**Stored data**:
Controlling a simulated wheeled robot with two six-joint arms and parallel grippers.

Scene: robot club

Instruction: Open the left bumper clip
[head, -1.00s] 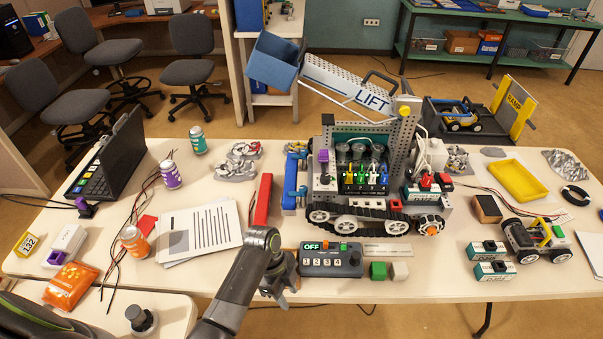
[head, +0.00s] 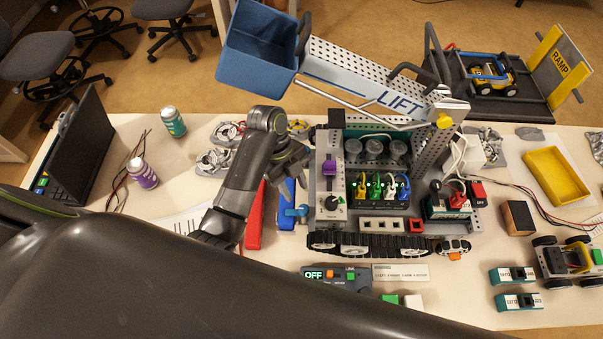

**Directive**: Copy every line above in which the string "robot" shows up.

**Correct response**:
Controlling a simulated wheeled robot with two six-joint arms and parallel grippers.
Scene: robot club

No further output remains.